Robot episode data
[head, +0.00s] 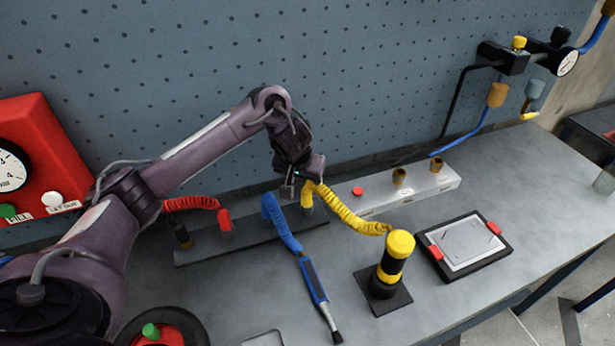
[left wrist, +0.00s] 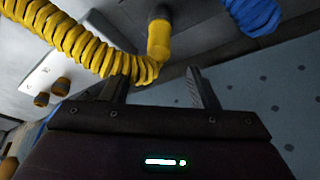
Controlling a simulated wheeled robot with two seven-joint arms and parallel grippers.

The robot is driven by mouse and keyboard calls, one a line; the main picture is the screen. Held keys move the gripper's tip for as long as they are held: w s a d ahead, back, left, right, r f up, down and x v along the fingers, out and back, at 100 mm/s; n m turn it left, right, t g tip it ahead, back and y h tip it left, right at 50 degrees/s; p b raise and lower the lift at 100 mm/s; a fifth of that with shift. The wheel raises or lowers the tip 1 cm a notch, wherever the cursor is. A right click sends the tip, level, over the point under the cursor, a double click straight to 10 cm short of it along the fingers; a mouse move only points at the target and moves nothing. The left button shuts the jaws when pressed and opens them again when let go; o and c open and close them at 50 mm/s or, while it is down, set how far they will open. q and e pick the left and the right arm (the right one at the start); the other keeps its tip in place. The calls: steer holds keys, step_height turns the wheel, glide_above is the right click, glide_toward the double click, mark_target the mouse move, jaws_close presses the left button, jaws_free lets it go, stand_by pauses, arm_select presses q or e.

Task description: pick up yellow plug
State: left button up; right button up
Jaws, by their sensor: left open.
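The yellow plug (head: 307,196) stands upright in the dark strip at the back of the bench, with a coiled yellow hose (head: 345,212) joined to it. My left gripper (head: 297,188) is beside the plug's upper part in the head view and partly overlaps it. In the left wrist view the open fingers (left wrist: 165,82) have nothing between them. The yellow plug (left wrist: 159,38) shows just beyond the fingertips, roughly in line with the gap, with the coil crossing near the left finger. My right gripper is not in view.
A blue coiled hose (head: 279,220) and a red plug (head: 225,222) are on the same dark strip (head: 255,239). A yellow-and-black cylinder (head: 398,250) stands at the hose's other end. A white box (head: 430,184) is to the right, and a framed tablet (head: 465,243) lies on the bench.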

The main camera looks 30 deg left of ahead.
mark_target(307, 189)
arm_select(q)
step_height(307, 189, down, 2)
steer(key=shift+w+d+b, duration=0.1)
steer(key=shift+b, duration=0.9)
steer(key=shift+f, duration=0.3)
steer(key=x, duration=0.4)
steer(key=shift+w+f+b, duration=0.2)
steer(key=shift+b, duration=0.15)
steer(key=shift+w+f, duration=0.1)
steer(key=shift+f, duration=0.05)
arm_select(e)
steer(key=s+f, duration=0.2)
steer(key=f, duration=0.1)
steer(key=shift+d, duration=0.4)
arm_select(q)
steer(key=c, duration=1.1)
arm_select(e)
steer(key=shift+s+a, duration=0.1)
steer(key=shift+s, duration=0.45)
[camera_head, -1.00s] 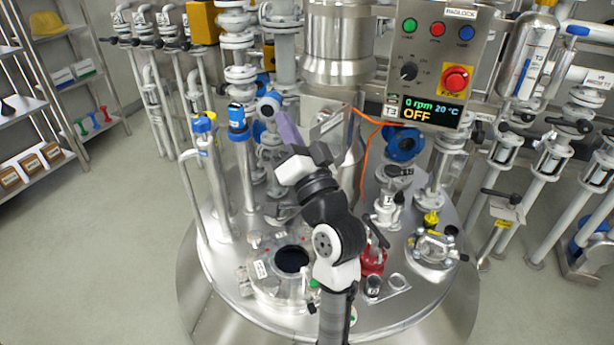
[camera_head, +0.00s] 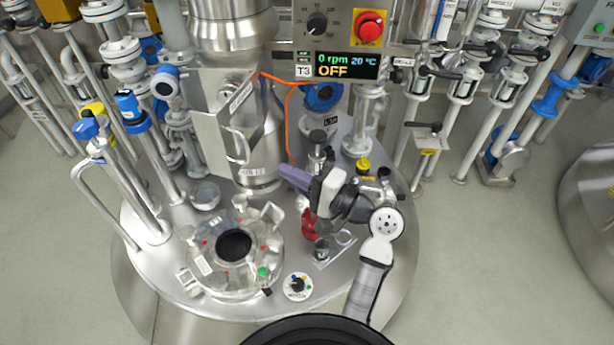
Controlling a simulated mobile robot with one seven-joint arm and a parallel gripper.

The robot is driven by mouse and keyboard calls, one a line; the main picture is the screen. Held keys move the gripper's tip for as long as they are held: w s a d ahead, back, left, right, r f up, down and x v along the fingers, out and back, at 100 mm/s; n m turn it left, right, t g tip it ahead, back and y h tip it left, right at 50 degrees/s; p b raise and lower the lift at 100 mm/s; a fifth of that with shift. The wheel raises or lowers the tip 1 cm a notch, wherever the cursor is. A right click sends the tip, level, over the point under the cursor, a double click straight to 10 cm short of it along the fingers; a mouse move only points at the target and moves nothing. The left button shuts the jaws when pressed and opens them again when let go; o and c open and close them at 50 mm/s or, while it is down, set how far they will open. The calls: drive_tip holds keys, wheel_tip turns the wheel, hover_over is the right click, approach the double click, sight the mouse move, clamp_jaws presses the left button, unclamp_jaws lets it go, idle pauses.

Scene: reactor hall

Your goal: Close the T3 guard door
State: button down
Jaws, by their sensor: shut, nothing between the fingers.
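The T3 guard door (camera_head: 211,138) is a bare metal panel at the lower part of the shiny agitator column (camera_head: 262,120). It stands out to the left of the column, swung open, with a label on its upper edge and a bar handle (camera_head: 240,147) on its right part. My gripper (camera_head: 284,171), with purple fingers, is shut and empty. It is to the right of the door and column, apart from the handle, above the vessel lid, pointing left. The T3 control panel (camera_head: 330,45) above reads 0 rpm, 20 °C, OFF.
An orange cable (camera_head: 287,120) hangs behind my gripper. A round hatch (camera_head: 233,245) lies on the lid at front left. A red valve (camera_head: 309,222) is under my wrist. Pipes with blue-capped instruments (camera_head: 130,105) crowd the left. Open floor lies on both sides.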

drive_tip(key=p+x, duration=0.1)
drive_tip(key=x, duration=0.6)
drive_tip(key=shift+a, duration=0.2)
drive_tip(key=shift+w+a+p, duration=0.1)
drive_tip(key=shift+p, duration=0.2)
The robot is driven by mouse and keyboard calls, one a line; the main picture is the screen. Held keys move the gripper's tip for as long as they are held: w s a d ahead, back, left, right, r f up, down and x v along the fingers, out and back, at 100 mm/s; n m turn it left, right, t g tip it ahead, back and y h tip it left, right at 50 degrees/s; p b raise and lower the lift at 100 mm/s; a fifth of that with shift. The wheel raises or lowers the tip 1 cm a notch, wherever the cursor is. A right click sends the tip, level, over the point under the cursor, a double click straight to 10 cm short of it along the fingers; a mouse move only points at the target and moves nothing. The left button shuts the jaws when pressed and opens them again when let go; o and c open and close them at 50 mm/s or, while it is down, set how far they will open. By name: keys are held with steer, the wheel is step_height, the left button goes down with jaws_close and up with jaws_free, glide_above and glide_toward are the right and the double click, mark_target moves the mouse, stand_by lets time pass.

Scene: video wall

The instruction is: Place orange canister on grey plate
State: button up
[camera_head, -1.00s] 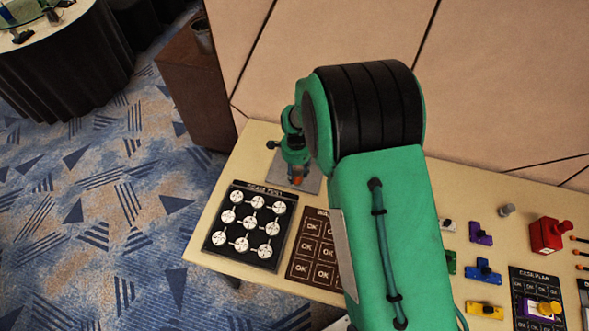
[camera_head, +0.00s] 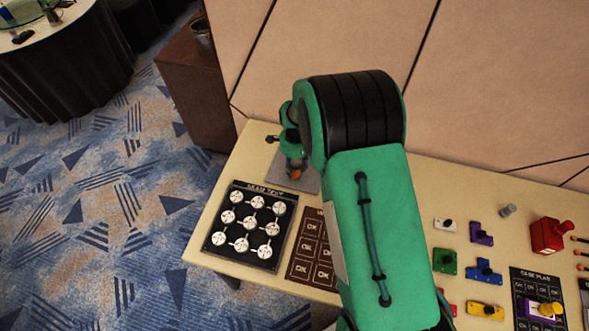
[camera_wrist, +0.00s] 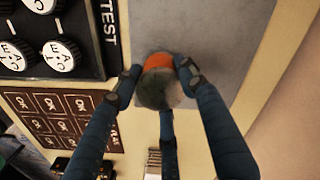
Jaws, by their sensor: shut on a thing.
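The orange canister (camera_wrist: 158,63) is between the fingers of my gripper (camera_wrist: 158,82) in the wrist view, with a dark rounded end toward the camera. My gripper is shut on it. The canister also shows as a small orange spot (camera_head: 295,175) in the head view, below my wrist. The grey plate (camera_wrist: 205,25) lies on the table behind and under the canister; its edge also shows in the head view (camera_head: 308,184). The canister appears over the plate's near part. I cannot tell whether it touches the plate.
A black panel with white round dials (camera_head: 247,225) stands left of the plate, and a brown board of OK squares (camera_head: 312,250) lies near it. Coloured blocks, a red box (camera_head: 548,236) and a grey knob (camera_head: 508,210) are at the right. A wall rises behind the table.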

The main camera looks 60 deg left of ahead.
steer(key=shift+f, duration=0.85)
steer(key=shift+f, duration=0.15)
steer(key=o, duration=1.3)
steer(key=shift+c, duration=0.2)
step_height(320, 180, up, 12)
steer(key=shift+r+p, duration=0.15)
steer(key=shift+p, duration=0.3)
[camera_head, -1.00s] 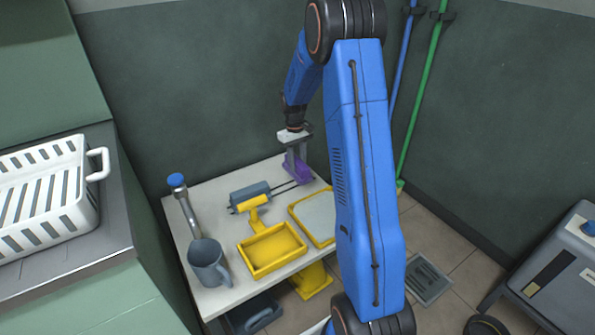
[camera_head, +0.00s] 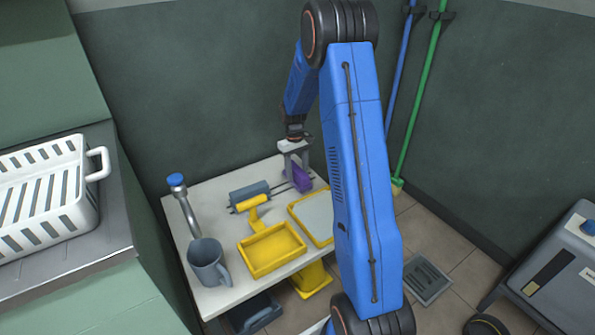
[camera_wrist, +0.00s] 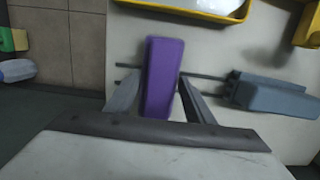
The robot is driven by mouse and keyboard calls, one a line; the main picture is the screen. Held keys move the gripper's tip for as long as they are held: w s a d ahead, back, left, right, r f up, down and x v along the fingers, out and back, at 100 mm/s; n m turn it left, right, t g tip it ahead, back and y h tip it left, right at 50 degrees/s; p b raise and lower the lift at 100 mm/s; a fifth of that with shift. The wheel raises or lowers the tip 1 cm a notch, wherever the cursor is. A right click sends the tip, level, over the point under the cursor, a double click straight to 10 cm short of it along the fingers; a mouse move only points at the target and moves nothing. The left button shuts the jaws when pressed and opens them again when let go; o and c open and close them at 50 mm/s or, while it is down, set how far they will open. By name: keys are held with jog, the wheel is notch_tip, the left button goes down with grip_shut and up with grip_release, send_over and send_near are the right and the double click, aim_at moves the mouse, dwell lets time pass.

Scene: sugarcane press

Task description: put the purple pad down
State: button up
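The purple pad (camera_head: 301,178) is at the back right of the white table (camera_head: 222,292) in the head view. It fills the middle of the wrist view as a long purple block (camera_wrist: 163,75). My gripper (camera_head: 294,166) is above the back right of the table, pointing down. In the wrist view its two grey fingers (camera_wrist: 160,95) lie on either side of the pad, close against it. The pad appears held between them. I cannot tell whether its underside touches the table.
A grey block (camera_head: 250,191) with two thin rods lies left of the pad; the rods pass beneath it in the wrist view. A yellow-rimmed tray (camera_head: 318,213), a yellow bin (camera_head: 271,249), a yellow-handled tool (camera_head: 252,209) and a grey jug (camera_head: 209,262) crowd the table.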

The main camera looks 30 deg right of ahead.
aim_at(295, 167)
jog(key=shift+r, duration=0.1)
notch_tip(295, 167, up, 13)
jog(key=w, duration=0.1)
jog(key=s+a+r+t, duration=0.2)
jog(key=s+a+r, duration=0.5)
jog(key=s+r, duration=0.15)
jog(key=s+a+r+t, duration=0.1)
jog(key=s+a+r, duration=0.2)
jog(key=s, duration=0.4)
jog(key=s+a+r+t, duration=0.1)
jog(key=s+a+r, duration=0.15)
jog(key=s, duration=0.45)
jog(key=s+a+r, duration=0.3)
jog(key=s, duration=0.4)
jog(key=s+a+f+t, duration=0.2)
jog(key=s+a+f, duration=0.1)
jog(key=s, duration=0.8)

▶ **Job**: Leave out every line without the string "joint" and copy the rest.

▶ **Response to the exercise**:
Controlling a simulated wheeled robot with two seven-joint arms and parallel grippers.
Controlling a simulated mobile robot with one seven-joint arm and a parallel gripper.

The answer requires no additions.